Scope of Work

Domes Height Diameter Capacity
#553 62.5ft 125ft 15t
#553 19.1m 38.1m 15t

Sixteen years ago CHS in Winona, Minnesota, needed fertilizer storage with flexibility. Between 2001 and 2014 the company repeatedly contracted with Dome Technology as storage needs grew, resulting in five domes.

“This is a good example of a repeat customer. Those domes were built over a period of about 10 years; as they grew and needed more facility, they came back to us,” said Dome Technology project manager Darryl Cunningham.

Client requests + customization

Because CHS stores various NPK fertilizers like urea, potash, diammonium phosphate, and monoammonium phosphate, the type of stored product changes regularly. Regardless of the type, the domes’ corrosion resistance suits them well for storing fertilizer.

“Fertilizer is typically very corrosive and caustic, and so with the domes being concrete, they offer a long-term storage solution,” Cunningham said. That longevity has proved an asset to the company so far, Winona River and Rail terminal manager Rob Gonzales said.

Throughput speed is another plus. Weigh hoppers attached to the domes allow product to be loaded onto a truck without heading to a separate scale first—that means “we can load a truck in five minutes,” Gonzales said.
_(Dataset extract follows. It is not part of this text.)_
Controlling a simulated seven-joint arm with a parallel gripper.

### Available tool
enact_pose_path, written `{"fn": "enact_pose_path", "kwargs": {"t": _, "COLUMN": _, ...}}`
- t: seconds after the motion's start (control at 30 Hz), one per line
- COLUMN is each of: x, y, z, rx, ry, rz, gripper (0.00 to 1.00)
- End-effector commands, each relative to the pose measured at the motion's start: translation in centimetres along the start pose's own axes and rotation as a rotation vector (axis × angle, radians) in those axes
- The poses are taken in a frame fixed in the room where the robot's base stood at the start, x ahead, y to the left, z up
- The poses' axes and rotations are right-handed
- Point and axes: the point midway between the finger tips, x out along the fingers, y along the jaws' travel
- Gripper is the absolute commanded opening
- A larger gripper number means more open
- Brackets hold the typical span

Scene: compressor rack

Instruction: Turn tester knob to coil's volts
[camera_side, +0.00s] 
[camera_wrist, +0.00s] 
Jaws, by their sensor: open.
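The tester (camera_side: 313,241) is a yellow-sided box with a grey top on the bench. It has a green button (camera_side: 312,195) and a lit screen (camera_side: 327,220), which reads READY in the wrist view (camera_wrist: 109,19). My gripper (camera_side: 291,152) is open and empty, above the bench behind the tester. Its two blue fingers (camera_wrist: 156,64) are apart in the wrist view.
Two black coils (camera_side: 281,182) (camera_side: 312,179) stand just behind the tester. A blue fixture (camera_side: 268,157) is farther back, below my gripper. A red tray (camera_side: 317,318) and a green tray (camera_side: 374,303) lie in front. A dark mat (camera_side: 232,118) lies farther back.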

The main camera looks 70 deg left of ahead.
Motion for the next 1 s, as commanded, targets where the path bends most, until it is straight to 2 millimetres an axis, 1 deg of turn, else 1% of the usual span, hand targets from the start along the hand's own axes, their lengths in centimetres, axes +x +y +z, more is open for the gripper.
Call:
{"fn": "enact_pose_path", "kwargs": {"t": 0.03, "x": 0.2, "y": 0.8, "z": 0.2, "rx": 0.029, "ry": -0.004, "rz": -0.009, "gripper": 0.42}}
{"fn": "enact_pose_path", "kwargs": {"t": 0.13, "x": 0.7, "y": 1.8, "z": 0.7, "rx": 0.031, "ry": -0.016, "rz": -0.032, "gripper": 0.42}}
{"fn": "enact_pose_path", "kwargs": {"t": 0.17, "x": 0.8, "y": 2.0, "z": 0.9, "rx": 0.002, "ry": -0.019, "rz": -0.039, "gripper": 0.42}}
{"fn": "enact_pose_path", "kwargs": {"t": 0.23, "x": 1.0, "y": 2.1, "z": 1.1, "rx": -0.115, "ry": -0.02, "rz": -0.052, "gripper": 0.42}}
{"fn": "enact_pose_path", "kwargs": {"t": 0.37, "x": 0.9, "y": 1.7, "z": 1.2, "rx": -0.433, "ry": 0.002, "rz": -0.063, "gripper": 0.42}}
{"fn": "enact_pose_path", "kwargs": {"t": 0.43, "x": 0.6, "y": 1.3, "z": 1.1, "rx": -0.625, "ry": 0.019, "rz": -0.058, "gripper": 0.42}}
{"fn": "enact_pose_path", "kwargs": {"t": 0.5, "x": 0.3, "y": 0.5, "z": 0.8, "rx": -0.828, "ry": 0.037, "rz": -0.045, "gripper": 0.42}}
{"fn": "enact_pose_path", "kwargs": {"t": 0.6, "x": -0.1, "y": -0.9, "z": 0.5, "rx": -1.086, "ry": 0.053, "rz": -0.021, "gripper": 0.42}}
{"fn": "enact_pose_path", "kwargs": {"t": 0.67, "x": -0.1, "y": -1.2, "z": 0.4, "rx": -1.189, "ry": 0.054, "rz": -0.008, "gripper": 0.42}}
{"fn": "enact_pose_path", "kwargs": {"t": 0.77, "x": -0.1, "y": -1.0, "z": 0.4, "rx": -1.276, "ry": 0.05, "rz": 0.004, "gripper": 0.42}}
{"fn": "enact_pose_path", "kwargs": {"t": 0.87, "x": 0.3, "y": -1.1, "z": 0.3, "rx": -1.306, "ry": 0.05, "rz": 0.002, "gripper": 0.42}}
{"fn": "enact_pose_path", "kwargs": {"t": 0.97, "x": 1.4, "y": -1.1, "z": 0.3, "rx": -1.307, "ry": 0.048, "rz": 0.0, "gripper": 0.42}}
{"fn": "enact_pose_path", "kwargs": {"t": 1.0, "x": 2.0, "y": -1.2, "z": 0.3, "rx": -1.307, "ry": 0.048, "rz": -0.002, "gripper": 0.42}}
Meeting customer expectations

A major dome advantage is capacity; according to Gonzales, CHS operates some shingle-roofed storage structures that can only be filled to a certain point before the roof is compromised. “(Domes) work well just because you don’t have to worry about the structure,” he said. “We don’t have to worry about the structure of the building being affected by the load of the fertilizer.”